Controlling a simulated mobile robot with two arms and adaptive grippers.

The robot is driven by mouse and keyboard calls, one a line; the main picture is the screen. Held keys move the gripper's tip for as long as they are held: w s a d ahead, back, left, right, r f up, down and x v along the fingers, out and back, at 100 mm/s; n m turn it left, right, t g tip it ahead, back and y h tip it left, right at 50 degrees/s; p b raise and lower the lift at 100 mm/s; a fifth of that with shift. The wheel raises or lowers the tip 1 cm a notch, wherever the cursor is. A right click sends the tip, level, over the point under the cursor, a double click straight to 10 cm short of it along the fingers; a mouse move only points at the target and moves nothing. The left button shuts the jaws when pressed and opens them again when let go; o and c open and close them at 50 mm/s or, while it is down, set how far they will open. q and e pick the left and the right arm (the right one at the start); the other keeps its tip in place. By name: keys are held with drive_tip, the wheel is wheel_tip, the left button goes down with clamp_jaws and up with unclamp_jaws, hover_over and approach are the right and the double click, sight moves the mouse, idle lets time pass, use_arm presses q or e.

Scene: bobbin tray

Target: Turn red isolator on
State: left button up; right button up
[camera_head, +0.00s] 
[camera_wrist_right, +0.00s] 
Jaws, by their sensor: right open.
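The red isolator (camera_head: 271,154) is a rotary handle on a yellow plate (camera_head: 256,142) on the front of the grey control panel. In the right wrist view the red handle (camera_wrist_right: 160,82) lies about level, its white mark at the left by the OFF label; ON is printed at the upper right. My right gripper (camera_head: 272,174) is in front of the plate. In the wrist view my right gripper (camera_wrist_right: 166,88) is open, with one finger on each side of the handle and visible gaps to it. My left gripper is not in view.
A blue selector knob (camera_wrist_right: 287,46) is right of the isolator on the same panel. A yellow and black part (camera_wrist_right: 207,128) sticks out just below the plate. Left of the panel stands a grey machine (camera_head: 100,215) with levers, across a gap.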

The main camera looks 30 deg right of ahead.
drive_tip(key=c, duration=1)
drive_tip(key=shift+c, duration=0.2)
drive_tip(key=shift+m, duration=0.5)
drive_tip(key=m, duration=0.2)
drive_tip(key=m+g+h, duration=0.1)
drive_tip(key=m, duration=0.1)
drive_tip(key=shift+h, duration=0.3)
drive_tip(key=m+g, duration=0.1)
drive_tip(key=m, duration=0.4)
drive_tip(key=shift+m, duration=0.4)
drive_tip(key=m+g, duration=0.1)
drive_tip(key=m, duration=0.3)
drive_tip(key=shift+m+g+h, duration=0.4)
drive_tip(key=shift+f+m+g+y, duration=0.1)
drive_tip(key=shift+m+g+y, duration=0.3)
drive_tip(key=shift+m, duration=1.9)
++++++
Each line of the listing should be copied exactly.

Controlling a simulated mobile robot with two arms and adaptive grippers.

The robot is driven by mouse and keyboard calls, one a line; the main picture is the screen. Held keys move the gripper's tip for as long as they are held: w s a d ahead, back, left, right, r f up, down and x v along the fingers, out and back, at 100 mm/s; n m turn it left, right, t g tip it ahead, back and y h tip it left, right at 50 degrees/s; p b raise and lower the lift at 100 mm/s; a fifth of that with shift. The wheel raises or lowers the tip 1 cm a notch, wherever the cursor is. A right click sends the tip, level, over the point under the cursor, a double click straight to 10 cm short of it along the fingers; a mouse move only points at the target and moves nothing. The left button shuts the jaws when pressed and opens them again when let go; o and c open and close them at 50 mm/s or, while it is down, set how far they will open. q and e pick the left and the right arm (the right one at the start); the other keeps its tip in place. By name: keys are held with drive_tip, the wheel is wheel_tip, the left button goes down with clamp_jaws and up with unclamp_jaws, hover_over and approach are the right and the double click, sight moves the mouse, idle lets time pass, use_arm presses q or e.

Scene: bobbin tray

Target: Turn red isolator on
State: left button up; right button up
[camera_head, +0.00s] 
[camera_wrist_right, +0.00s] 
Jaws, by their sensor: right open.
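The red isolator (camera_head: 271,154) is a rotary handle on a yellow plate (camera_head: 256,142) on the front of the grey control panel. In the right wrist view the red handle (camera_wrist_right: 160,82) lies about level, its white mark at the left by the OFF label; ON is printed at the upper right. My right gripper (camera_head: 272,174) is in front of the plate. In the wrist view my right gripper (camera_wrist_right: 166,88) is open, with one finger on each side of the handle and visible gaps to it. My left gripper is not in view.
A blue selector knob (camera_wrist_right: 287,46) is right of the isolator on the same panel. A yellow and black part (camera_wrist_right: 207,128) sticks out just below the plate. Left of the panel stands a grey machine (camera_head: 100,215) with levers, across a gap.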

The main camera looks 30 deg right of ahead.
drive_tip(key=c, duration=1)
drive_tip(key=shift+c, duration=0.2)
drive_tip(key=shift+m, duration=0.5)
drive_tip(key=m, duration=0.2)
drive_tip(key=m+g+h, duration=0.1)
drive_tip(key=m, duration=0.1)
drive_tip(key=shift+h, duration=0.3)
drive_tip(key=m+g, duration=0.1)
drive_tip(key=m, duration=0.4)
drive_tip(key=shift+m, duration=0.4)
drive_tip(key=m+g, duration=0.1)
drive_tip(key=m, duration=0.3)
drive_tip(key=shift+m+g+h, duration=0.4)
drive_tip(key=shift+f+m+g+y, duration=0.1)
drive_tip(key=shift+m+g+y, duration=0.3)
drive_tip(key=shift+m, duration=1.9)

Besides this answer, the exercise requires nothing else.